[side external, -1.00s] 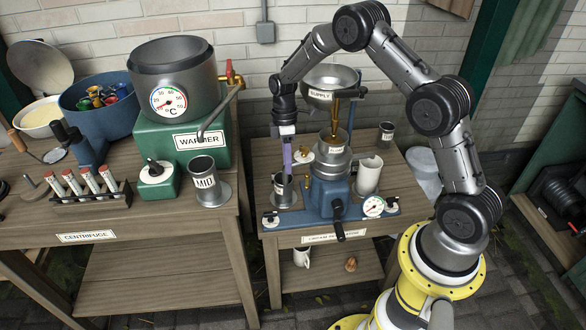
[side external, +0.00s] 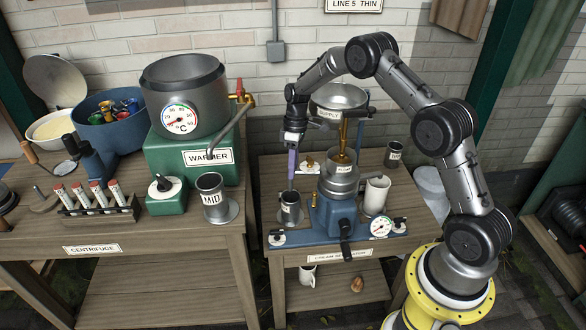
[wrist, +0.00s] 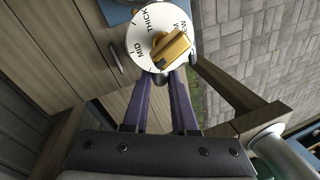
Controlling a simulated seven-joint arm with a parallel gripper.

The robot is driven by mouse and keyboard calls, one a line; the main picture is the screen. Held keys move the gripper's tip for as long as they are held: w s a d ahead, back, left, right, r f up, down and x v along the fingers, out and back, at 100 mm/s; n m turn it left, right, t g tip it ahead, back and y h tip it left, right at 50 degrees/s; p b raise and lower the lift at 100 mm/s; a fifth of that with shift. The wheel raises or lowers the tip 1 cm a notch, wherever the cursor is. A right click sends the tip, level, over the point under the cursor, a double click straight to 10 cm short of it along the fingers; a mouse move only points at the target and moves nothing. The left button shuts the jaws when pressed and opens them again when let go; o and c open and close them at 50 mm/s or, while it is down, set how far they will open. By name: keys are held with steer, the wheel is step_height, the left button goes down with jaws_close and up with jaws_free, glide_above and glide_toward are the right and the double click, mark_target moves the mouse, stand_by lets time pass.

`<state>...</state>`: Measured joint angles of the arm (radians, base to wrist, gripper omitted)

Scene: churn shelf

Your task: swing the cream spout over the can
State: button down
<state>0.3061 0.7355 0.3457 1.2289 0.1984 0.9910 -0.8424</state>
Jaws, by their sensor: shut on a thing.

* [Short problem]:
Set the listing down in full and exactly. Pictures within it should not appear in the copy.

* [Solved exercise]:
[side external, -1.00s] 
[side external, +0.00s] 
[wrist, +0.00s] 
Controlling a simulated seven-joint arm with a parallel gripper.

The robot is driven by mouse and keyboard calls, one a line; the main picture is the screen. Held keys move the gripper's tip for as long as they are held: w s a d ahead, back, left, right, r f up, down and x v along the fingers, out and back, at 100 mm/s; n m turn it left, right, t g tip it ahead, back and y h tip it left, right at 50 degrees/s; p b raise and lower the lift at 100 mm/s; a fifth of that with shift. The wheel raises or lowers the tip 1 cm a notch, wherever the cursor is. A right click sends the tip, level, over the point under the cursor, a double click straight to 10 cm short of it along the fingers; a mouse move only points at the target and moves nothing. The left button shuts the jaws when pressed and opens them again when let go; o and c open and close them at 50 mm/s or, while it is down, set how far they will open. By name: keys are held with steer, the wheel is step_height, the left button goes down with jaws_close and up with jaws_free, glide_above and glide_toward are the right and the double click, mark_target moves the mouse, stand_by lets time pass.

`<state>...</state>`: Measured joint angles of the arm (radians, base to wrist, gripper omitted)

Scene: churn shelf

Your task: swing the cream spout over the can
State: button down
<state>0.3061 0.7355 0.3457 1.2289 0.1984 0.9910 -0.8424</state>
Jaws, by their sensor: shut on a thing.

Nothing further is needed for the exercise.